Data section.
##############################
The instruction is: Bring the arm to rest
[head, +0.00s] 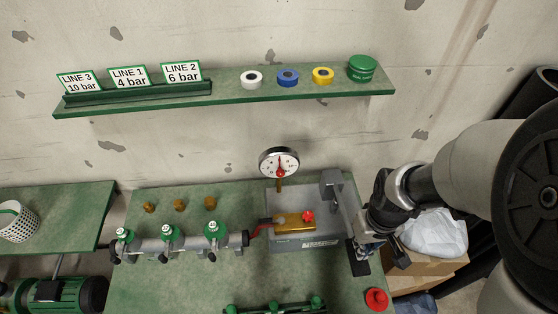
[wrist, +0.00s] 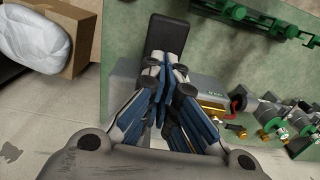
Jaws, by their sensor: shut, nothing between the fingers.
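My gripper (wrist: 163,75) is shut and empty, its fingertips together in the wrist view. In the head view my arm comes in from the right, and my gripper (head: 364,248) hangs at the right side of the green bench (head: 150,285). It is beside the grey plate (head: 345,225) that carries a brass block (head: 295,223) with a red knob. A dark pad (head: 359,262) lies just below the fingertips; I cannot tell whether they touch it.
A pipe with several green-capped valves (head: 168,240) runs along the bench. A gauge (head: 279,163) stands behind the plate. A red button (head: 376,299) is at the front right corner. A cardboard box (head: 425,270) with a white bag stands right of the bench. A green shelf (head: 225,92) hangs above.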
##############################
Using the material above, reproduce exactly the line that contains "Jaws, by their" and all lines after it through the last one, and only those.

Written solution.
Jaws, by their sensor: shut, nothing between the fingers.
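My gripper (wrist: 163,75) is shut and empty, its fingertips together in the wrist view. In the head view my arm comes in from the right, and my gripper (head: 364,248) hangs at the right side of the green bench (head: 150,285). It is beside the grey plate (head: 345,225) that carries a brass block (head: 295,223) with a red knob. A dark pad (head: 359,262) lies just below the fingertips; I cannot tell whether they touch it.
A pipe with several green-capped valves (head: 168,240) runs along the bench. A gauge (head: 279,163) stands behind the plate. A red button (head: 376,299) is at the front right corner. A cardboard box (head: 425,270) with a white bag stands right of the bench. A green shelf (head: 225,92) hangs above.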

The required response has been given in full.